_Aim of the exercise_
Work through the following lines and count those that hold the word "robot". Reply with that number only.
---+---
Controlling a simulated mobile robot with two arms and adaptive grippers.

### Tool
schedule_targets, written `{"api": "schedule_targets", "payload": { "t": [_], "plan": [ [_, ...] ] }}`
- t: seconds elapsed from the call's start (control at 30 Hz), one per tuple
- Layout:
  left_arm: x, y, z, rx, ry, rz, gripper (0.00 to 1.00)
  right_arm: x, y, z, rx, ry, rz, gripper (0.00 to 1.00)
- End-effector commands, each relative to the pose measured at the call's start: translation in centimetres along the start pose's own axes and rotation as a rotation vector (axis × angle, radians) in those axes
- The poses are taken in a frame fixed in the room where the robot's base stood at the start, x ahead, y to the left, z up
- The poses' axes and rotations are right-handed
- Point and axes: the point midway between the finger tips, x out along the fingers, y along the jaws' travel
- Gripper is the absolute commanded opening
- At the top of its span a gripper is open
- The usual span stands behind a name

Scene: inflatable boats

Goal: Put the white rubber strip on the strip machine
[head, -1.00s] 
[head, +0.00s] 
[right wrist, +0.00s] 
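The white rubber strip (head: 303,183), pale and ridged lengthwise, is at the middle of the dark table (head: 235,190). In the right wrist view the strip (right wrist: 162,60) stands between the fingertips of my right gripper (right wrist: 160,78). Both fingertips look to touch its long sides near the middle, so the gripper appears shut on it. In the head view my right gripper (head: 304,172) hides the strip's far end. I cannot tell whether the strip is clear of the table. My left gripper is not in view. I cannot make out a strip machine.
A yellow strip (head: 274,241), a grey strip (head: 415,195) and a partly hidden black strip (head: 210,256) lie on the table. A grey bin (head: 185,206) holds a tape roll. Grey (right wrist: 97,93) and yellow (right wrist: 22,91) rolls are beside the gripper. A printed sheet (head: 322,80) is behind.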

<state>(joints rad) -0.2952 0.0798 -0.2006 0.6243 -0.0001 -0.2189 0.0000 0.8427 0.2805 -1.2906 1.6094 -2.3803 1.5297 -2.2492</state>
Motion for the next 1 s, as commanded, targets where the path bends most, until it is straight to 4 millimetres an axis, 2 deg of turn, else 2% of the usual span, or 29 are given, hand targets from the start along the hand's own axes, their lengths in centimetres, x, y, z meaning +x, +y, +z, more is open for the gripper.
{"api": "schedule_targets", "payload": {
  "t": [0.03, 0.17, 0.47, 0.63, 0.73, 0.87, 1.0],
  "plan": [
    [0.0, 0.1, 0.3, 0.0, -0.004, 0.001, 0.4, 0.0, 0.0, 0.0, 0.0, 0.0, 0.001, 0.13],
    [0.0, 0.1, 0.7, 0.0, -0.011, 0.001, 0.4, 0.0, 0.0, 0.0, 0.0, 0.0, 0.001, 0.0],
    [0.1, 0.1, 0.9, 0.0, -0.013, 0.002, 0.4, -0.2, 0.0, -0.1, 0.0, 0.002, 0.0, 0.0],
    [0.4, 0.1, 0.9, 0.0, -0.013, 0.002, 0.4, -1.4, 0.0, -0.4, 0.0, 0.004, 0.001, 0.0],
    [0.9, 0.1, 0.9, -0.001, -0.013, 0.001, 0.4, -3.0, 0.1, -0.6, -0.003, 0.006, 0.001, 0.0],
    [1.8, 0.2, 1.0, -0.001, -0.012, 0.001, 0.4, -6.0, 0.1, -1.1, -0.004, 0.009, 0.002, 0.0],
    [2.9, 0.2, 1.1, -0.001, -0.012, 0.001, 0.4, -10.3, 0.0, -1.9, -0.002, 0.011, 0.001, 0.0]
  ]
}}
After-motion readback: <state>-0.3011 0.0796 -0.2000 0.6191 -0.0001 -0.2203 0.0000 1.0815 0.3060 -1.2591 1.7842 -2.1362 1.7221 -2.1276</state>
---+---
_Exercise answer_
2